──────── INFORMATION SHOWN
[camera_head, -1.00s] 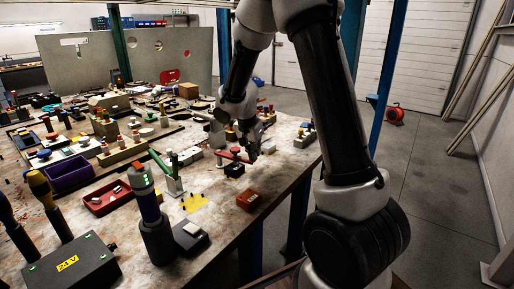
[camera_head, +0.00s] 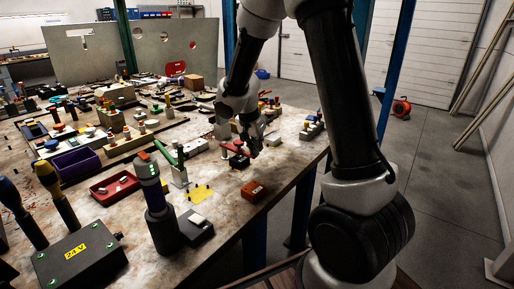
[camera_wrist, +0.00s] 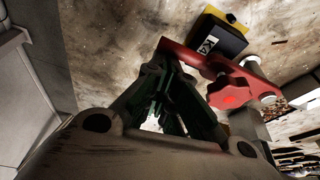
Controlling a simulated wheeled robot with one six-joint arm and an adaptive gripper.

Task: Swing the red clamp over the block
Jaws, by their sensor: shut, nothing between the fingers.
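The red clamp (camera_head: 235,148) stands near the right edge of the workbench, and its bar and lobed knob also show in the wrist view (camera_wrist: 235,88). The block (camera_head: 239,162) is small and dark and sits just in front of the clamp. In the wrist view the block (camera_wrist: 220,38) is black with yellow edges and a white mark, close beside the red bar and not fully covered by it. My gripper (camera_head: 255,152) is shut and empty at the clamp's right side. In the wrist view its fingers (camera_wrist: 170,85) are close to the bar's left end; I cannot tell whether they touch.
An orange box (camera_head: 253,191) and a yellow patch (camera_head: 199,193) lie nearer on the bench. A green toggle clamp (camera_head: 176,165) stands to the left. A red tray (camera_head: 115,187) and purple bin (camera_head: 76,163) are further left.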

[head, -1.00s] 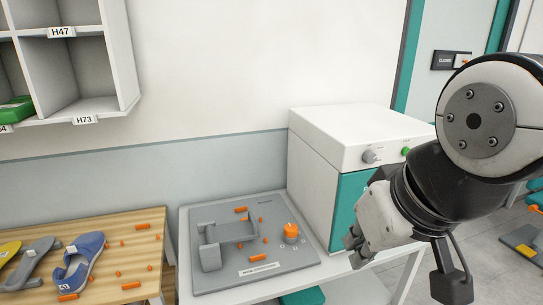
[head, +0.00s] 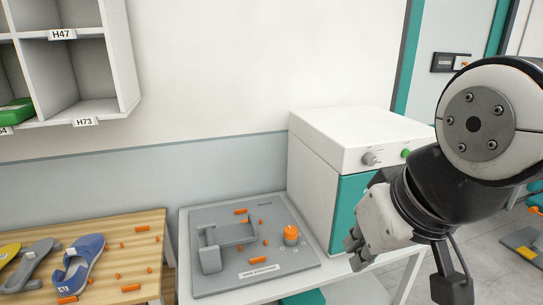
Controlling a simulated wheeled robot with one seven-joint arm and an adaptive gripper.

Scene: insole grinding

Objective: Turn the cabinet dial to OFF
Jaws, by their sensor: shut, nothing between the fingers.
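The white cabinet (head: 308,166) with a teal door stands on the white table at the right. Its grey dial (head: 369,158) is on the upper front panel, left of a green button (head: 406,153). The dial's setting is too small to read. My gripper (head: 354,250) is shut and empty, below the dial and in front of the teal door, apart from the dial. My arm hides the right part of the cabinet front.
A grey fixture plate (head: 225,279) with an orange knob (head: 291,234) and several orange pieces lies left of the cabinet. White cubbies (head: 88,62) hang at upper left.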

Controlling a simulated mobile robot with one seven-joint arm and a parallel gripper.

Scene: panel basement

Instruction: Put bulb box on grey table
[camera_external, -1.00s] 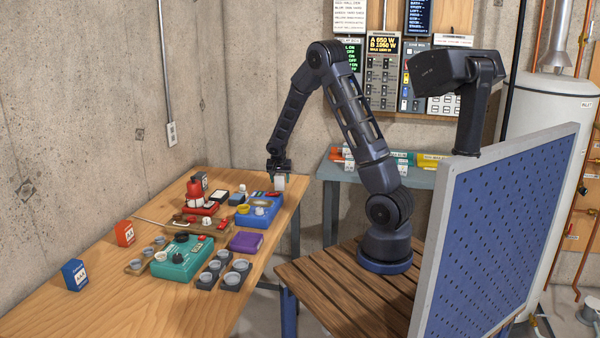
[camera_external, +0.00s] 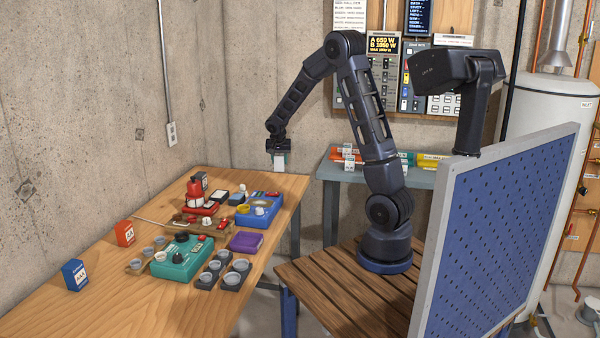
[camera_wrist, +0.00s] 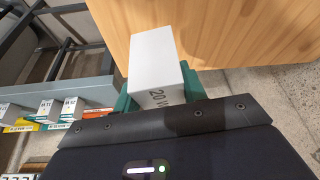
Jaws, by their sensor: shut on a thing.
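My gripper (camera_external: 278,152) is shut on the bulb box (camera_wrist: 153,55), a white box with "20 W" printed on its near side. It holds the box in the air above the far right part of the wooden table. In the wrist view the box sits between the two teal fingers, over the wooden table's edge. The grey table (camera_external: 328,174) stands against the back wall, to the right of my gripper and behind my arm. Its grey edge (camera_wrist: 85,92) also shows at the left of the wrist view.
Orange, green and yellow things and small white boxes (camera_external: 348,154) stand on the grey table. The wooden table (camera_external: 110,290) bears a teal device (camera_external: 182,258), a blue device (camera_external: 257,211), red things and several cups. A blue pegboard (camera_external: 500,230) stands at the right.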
────────────────
TO DO -
Go through the material above and copy each line that has the word "seven".

ANSWER TO THIS PROBLEM -
Controlling a simulated wheeled robot with one seven-joint arm and an adaptive gripper.
Controlling a simulated mobile robot with one seven-joint arm and a parallel gripper.

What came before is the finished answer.